__GIVEN TASK__. From the data that follows, print exactly the lines starting at the one containing "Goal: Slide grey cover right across" and ending at the one containing "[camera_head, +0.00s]"; include both of them and nothing more.

__SUPPLIED MATERIAL__.
[Start]

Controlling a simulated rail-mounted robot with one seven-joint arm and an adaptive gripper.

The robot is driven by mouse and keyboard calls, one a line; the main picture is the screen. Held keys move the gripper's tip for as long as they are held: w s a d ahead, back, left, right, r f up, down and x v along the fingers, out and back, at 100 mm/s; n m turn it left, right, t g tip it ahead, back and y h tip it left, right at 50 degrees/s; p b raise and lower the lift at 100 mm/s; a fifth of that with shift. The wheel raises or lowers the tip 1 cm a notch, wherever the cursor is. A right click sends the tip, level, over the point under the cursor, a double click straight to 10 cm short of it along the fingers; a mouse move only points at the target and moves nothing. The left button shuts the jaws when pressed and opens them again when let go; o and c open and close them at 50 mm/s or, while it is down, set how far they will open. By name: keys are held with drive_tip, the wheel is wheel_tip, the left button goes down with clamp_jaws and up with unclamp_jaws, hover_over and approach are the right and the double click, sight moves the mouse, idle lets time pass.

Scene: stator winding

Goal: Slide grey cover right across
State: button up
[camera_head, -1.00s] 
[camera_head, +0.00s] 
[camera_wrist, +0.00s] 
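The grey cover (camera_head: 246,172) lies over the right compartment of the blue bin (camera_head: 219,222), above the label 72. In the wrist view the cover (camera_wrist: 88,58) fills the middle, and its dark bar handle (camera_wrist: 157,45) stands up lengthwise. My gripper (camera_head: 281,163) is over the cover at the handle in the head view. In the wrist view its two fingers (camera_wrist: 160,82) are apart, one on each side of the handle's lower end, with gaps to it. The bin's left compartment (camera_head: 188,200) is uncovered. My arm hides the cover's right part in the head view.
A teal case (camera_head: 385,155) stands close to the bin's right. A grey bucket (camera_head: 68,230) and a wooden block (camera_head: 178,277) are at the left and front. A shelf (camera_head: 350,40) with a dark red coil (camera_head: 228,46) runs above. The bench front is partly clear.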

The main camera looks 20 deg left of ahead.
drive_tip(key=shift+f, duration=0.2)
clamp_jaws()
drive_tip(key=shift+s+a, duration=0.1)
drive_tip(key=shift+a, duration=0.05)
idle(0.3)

[End]

__RESULT__.
Goal: Slide grey cover right across
State: button up
[camera_head, -1.00s] 
[camera_head, +0.00s] 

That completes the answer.